** start **
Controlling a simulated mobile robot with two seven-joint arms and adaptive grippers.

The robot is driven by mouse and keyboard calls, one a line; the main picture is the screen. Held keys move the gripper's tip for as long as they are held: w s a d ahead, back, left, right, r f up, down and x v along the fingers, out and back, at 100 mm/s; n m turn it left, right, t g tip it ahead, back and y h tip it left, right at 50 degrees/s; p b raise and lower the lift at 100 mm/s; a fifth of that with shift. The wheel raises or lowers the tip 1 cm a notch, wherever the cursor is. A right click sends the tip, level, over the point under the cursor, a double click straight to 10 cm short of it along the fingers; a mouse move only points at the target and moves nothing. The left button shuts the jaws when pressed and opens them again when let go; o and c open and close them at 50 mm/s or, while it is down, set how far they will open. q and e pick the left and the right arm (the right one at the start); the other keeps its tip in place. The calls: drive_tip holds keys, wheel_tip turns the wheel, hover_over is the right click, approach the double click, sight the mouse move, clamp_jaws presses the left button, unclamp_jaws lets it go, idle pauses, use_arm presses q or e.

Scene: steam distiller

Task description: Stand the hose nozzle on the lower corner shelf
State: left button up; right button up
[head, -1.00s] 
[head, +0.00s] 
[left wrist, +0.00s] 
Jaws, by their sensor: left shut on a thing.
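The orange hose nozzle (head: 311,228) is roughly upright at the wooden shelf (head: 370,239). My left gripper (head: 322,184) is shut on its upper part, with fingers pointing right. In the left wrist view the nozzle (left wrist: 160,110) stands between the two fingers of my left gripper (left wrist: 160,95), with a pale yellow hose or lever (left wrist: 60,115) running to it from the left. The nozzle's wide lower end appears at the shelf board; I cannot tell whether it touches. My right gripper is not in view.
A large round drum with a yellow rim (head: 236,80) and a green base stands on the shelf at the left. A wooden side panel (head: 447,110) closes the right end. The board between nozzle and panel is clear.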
** end **
What you should do
Reproduce the data shown above exactly.

Completed exercise
Controlling a simulated mobile robot with two seven-joint arms and adaptive grippers.

The robot is driven by mouse and keyboard calls, one a line; the main picture is the screen. Held keys move the gripper's tip for as long as they are held: w s a d ahead, back, left, right, r f up, down and x v along the fingers, out and back, at 100 mm/s; n m turn it left, right, t g tip it ahead, back and y h tip it left, right at 50 degrees/s; p b raise and lower the lift at 100 mm/s; a fifth of that with shift. The wheel raises or lowers the tip 1 cm a notch, wherever the cursor is. A right click sends the tip, level, over the point under the cursor, a double click straight to 10 cm short of it along the fingers; a mouse move only points at the target and moves nothing. The left button shuts the jaws when pressed and opens them again when let go; o and c open and close them at 50 mm/s or, while it is down, set how far they will open. q and e pick the left and the right arm (the right one at the start); the other keeps its tip in place. The calls: drive_tip holds keys, wheel_tip turns the wheel, hover_over is the right click, approach the double click, sight the mouse move, clamp_jaws presses the left button, unclamp_jaws lets it go, idle pauses, use_arm presses q or e.

Scene: steam distiller

Task description: Stand the hose nozzle on the lower corner shelf
State: left button up; right button up
[head, -1.00s] 
[head, +0.00s] 
[left wrist, +0.00s] 
Jaws, by their sensor: left shut on a thing.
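The orange hose nozzle (head: 311,228) is roughly upright at the wooden shelf (head: 370,239). My left gripper (head: 322,184) is shut on its upper part, with fingers pointing right. In the left wrist view the nozzle (left wrist: 160,110) stands between the two fingers of my left gripper (left wrist: 160,95), with a pale yellow hose or lever (left wrist: 60,115) running to it from the left. The nozzle's wide lower end appears at the shelf board; I cannot tell whether it touches. My right gripper is not in view.
A large round drum with a yellow rim (head: 236,80) and a green base stands on the shelf at the left. A wooden side panel (head: 447,110) closes the right end. The board between nozzle and panel is clear.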

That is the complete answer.